- [Your task]
Repeat exactly the lines that run from the one containing "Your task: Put" to the end of the data, and leave out all others.

- [Information shown]
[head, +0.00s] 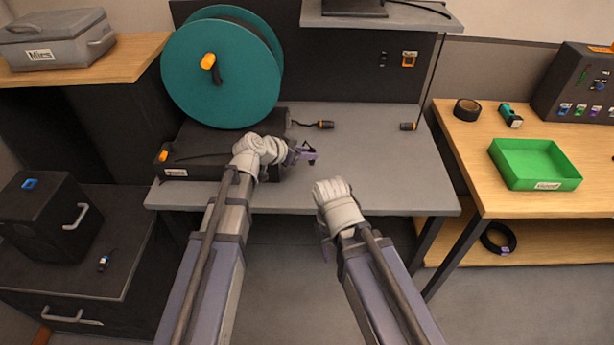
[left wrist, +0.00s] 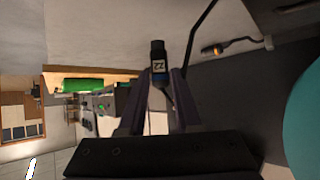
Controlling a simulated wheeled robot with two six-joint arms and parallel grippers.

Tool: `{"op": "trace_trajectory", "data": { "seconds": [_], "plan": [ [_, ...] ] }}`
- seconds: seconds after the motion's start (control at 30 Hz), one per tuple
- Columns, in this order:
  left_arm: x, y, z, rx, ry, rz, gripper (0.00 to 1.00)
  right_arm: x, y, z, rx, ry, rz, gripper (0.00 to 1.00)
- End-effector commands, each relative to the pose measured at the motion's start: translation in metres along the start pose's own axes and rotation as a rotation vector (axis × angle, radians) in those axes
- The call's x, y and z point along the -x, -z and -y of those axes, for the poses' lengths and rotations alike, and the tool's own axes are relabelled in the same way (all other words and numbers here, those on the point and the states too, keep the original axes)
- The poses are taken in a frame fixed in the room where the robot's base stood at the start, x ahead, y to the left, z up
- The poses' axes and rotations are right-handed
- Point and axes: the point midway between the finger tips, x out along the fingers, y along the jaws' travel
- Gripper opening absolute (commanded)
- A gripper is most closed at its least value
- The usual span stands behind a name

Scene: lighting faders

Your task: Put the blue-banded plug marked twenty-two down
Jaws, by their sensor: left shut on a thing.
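The black plug marked 22 (left wrist: 158,62), with a blue band, is between the fingertips of my left gripper (left wrist: 160,82) in the left wrist view. The number faces the camera. In the head view my left gripper (head: 306,153) is over the front part of the grey table (head: 370,160), right of the black box under the reel; the plug there is small and dark. The left gripper is shut on the plug. My right gripper (head: 326,250) hangs in front of the table edge, mostly hidden by its wrist, and its jaws cannot be made out.
A teal reel (head: 215,75) stands on the black box (head: 215,165). Orange-banded plugs (head: 325,125) (head: 407,126) lie at the table's back. A green tray (head: 535,165) and tape roll (head: 467,109) sit on the right bench.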

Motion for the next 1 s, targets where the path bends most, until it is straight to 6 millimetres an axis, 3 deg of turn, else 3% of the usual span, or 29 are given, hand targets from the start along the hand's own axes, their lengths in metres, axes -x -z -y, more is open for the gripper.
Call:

- [Task result]
Your task: Put the blue-banded plug marked twenty-two down
Jaws, by their sensor: left shut on a thing.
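The black plug marked 22 (left wrist: 158,62), with a blue band, is between the fingertips of my left gripper (left wrist: 160,82) in the left wrist view. The number faces the camera. In the head view my left gripper (head: 306,153) is over the front part of the grey table (head: 370,160), right of the black box under the reel; the plug there is small and dark. The left gripper is shut on the plug. My right gripper (head: 326,250) hangs in front of the table edge, mostly hidden by its wrist, and its jaws cannot be made out.
A teal reel (head: 215,75) stands on the black box (head: 215,165). Orange-banded plugs (head: 325,125) (head: 407,126) lie at the table's back. A green tray (head: 535,165) and tape roll (head: 467,109) sit on the right bench.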

Motion for the next 1 s, targets where the path bends most, until it is straight to 6 millimetres an axis, 3 deg of turn, else 3% of the usual span, or 29 are given, hand targets from the start along the hand's own axes, their lengths in metres, axes -x -z -y, more is open for the gripper.
Call:

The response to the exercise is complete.